WORK TO COMPLETE: Copy every line of the listing that holds the string "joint".

Entries from a robot dataset:
--- Begin ---
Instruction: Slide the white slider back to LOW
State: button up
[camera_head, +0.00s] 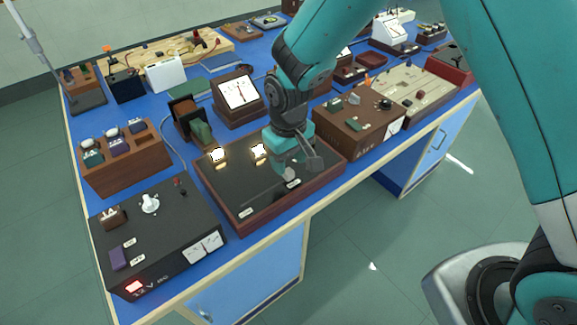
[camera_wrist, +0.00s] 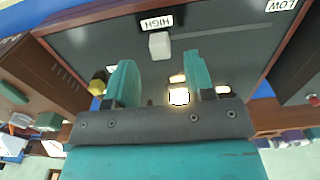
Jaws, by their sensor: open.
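The white slider (camera_wrist: 159,45) is a small pale block at the HIGH label (camera_wrist: 157,21) in the wrist view. The LOW label (camera_wrist: 281,5) is at the top right corner there. My gripper (camera_wrist: 160,58) is open, with one teal finger on each side of the slider's line. The slider shows between and just beyond the fingertips; I cannot tell whether they touch it. In the head view my gripper (camera_head: 298,166) is low over the dark, wood-framed panel (camera_head: 235,188), near its right side. The slider is not clear there, mostly hidden by the gripper.
Lit lamps (camera_head: 218,155) stand at the panel's back. A black power box (camera_head: 160,240) is to the left, a brown box with knobs (camera_head: 352,122) to the right, and a dial meter (camera_head: 238,93) behind. The blue bench's front edge is close to the panel.

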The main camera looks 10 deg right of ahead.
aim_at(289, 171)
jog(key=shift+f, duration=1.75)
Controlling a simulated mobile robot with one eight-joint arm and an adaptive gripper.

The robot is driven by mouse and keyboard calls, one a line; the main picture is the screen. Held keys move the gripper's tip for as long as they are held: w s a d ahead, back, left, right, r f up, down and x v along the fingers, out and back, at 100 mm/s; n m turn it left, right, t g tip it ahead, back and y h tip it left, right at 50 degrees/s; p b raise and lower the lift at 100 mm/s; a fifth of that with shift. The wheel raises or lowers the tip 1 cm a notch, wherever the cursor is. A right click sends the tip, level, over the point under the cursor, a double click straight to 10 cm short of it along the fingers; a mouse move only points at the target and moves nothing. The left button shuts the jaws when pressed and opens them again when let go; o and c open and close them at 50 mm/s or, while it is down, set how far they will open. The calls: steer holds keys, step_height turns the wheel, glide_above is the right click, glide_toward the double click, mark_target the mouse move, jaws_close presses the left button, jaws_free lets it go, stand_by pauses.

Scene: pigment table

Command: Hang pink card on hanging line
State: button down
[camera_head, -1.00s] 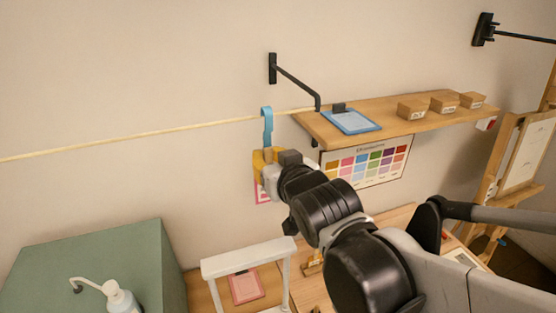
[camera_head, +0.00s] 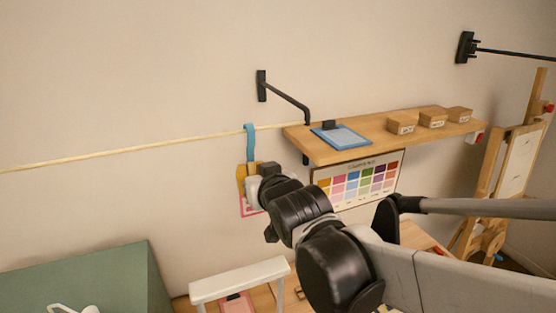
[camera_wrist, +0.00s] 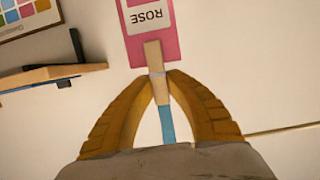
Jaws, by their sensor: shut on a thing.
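The pink card (camera_wrist: 153,43) shows in the wrist view with a white "ROSE" label. A wooden clip (camera_wrist: 155,60) is at its edge, with a blue strap or hook (camera_wrist: 167,124) beyond it. My gripper (camera_wrist: 159,82) has its yellow fingers shut on the wooden clip. In the head view the blue hook (camera_head: 250,143) stands up from my gripper (camera_head: 247,175) and its top is at the hanging line (camera_head: 150,149). I cannot tell whether the hook's bend is over the line or only in front of it. Part of the pink card (camera_head: 248,207) shows below my gripper.
A wooden shelf (camera_head: 370,140) right of the hook holds a blue clipboard (camera_head: 340,136) and several small wooden boxes (camera_head: 432,118). A black bracket (camera_head: 285,97) juts from the wall. A colour chart (camera_head: 357,180) hangs under the shelf. A white stand (camera_head: 240,279) is below.

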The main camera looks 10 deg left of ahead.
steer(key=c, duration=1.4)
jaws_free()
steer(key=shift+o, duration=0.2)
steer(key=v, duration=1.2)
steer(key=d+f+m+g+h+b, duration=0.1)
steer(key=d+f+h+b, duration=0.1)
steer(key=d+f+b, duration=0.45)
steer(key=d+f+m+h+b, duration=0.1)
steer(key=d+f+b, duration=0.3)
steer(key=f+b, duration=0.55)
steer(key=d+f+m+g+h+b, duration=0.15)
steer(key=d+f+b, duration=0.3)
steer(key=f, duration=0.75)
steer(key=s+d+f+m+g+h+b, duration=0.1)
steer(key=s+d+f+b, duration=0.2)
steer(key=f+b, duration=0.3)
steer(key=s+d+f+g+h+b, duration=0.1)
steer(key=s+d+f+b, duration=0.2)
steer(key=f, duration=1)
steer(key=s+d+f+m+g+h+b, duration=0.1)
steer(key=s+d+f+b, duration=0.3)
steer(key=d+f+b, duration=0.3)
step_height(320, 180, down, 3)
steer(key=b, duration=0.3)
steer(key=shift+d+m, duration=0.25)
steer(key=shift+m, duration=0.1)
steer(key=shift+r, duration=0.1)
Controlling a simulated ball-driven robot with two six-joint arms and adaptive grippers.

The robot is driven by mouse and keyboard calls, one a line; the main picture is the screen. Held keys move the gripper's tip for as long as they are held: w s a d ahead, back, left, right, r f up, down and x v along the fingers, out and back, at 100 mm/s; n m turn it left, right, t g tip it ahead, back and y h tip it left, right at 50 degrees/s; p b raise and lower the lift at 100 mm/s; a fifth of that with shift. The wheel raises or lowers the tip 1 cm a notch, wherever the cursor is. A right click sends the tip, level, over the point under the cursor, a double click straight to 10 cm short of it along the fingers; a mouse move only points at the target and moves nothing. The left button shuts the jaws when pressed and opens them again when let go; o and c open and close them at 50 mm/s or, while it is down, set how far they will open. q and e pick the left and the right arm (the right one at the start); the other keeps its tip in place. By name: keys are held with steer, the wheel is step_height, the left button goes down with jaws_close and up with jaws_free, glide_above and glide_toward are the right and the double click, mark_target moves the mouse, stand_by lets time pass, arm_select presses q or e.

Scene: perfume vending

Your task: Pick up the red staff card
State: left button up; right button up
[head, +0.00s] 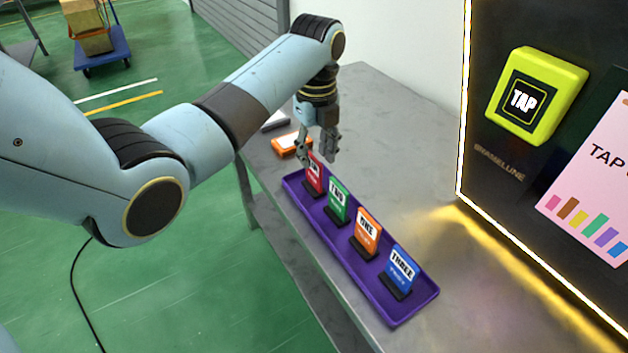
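The red staff card (314,180) stands upright at the far left end of the purple tray (392,317) on the grey table. Its top edge is partly hidden by my left gripper (318,158). My left gripper points down right above the red card, with its fingers spread apart on either side of the card's top. I cannot tell whether a finger touches the card. My right gripper is not in view.
The green card (338,198), orange card (367,232) and blue card (401,268) stand in a row in the tray. An orange object (287,146) lies behind it. The dark machine with a yellow TAP reader (536,96) stands at right. The table (390,130) is clear between.

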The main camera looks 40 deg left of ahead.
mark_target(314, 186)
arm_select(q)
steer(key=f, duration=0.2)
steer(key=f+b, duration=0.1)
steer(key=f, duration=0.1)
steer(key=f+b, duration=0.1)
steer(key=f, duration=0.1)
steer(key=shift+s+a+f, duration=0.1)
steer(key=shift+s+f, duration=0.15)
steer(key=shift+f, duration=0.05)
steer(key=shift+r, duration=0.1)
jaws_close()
--- End ---
SOLVED PROBLEM:
Controlling a simulated mobile robot with one eight-joint arm and an adaptive gripper.
Controlling a simulated ball-driven robot with two six-joint arms and adaptive grippers.

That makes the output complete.